Насколько ересь цезарепапизма сомнительна? – Смотря, кто ее исповедует. Если свои, православные, тогда сомнительность ереси значительно возрастает. А если инославные – тогда это совсем другое дело. В этом случае в лживости их слов и греховности его действий можно не сомневаться. В частности, когда английский король Генрих VIII-й похитил власть у Христа и объявил себя «абсолютом» новоучрежденной «церкви Англии», то это, ясное дело, было богословским варварством, которого от латинян и следовало ожидать, рано или поздно. Тут «верховного онтифекса» можно и нужно рифмовать с «сущим антихристом». А вот если представитель династии Палеологов или Романовых делает то же самое в отношении Православной Церкви – это только «несколько сомнительно» в «строгом» догматическом смысле, зато вполне допустимо в иных значениях, которые любому православному Томасу Мору нетрудно подыскать.

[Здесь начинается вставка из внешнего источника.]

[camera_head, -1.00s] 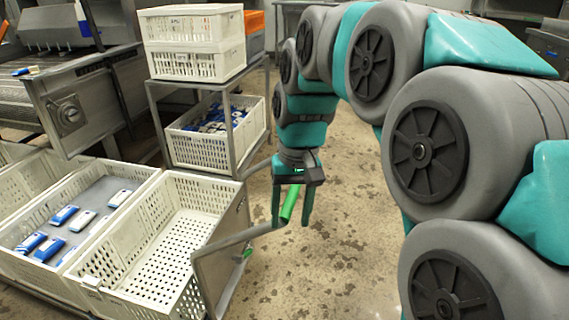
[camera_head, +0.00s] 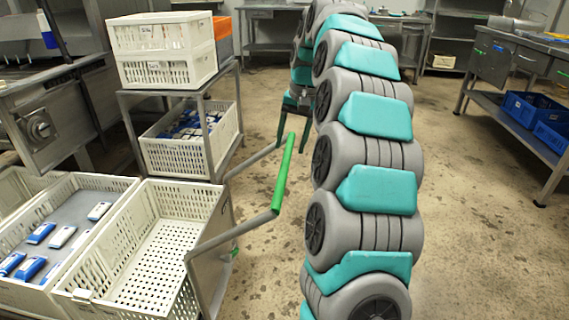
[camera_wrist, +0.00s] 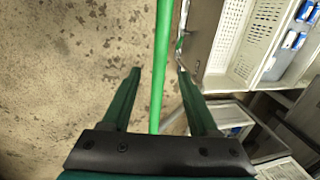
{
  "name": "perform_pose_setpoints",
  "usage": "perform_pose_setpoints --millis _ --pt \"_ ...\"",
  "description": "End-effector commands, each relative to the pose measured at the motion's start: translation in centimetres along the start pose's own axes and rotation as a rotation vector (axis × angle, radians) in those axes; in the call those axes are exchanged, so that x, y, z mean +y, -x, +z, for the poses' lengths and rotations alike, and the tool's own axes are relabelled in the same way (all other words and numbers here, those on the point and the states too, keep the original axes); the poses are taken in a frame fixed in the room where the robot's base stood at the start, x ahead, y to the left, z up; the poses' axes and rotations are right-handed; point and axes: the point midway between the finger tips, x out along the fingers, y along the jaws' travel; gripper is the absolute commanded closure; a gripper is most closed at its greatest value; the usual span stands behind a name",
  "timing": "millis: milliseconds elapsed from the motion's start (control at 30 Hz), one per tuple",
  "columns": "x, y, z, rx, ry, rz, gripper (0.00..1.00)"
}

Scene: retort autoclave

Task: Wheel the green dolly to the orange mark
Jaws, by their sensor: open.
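The dolly's green handle bar (camera_head: 283,172) slants upward on bent grey tubes at the near right end of the dolly frame (camera_head: 212,272). An empty white perforated crate (camera_head: 165,245) is beside this frame. My gripper (camera_head: 291,146) is open and empty near the far end of the bar, partly hidden by my arm. In the wrist view the bar (camera_wrist: 161,65) runs lengthwise between the two spread fingers (camera_wrist: 157,75). I cannot tell how deep it lies between them. No orange floor mark shows.
A white crate (camera_head: 20,238) with blue-and-white packs stands at left. A table (camera_head: 520,85) with blue bins (camera_head: 530,108) stands at right. Floor between is clear.

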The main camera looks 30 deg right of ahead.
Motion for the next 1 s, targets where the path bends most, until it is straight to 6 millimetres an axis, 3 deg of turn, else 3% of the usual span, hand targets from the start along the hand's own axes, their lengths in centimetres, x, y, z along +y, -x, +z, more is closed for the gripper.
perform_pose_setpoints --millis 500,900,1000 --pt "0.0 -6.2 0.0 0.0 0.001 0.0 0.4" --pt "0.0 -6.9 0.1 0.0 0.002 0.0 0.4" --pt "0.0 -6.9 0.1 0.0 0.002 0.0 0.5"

«В связи с этим» [историческим фактом уклонения Российской Церкви в ересь цезарепапизма под давлением греховных страстей самодержавия] «предоставляется важным обратить внимание на официальную трактовку титула “глава Церкви” применительно к императору в 42-й (64-й в позднейших редакциях) статье “Основных законов”, помещенных в “Свод законов Российской Империи”:
«Императоръ, яко Христіанскій Государь, есть верховный защитникъ и хранитель догматовъ господствующей Вѣры и блюститель правовѣрія и всякаго въ церкви святой благочинія.... Въ семъ смыслѣ Императоръ, въ актѣ о наслѣдіи Престола 1797 Апр. 5 именуется Главою Церкви» [Основные государственные законы / Свод законов Российской империи, повелением государя императора Николая Первого составленный. СПб., 1857. Т. 1. С.10].

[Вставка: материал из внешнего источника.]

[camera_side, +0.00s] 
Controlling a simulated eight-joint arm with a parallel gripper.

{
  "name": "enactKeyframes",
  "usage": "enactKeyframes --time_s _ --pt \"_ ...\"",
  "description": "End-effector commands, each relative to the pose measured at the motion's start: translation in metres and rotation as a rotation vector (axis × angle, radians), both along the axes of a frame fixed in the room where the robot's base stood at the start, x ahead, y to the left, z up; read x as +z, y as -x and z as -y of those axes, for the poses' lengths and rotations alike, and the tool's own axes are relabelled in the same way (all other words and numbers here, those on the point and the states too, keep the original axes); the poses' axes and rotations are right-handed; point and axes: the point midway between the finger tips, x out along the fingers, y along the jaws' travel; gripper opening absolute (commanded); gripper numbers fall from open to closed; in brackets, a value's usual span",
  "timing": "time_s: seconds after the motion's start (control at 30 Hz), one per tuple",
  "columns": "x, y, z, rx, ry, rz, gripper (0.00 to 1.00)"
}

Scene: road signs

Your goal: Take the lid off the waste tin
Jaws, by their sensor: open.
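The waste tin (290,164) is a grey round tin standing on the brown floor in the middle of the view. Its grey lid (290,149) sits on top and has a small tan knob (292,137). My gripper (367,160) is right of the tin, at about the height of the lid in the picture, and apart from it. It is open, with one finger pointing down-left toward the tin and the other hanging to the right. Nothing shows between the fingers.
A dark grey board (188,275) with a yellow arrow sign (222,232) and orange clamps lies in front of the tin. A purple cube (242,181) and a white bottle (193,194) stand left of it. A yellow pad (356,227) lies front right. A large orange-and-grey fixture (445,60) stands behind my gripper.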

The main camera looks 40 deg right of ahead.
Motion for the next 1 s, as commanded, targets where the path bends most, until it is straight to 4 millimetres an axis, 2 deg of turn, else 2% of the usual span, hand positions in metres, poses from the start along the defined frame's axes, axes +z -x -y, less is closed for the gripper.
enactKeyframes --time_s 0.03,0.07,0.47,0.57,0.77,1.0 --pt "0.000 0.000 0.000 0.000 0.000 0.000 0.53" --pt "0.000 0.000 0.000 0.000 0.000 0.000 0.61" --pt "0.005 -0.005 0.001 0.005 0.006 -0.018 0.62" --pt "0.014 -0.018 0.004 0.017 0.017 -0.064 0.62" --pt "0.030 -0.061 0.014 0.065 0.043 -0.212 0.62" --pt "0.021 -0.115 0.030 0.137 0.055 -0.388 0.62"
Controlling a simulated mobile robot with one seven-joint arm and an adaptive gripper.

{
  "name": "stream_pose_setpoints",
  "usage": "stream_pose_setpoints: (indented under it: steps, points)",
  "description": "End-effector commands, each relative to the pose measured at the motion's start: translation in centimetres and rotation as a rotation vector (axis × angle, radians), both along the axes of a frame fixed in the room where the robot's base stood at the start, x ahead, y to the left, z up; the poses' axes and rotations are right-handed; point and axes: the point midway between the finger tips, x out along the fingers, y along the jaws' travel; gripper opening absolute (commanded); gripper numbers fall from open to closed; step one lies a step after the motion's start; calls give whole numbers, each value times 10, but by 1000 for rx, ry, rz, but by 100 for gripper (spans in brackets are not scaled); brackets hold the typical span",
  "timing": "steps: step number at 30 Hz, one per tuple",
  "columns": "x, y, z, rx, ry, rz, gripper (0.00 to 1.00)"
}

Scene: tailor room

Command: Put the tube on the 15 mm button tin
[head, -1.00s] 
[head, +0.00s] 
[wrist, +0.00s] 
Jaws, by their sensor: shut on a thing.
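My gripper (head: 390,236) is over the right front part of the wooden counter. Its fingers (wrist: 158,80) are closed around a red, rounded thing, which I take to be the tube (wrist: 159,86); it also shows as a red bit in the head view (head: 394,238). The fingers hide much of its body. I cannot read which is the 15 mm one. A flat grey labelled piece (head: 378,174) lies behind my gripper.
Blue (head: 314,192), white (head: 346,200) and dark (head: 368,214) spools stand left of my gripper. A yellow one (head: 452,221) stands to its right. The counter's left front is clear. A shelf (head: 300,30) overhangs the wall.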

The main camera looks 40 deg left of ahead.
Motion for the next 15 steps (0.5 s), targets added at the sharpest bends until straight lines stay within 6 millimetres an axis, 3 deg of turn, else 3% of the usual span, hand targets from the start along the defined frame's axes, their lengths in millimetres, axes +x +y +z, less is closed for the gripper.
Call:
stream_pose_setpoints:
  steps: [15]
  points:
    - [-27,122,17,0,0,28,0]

Таким образом, именование “главы Церкви” дано Российскому императору единственно в том смысле, что является защитником уже установленных церковных догматов и “блюстителем церковного благочиния”; государственной власти таким образом усваивается дисциплинарная роль, а не господство над делами веро- и нраво-учения» (Пашков П. «В каком смысле российский император назывался “главой церкви”?»).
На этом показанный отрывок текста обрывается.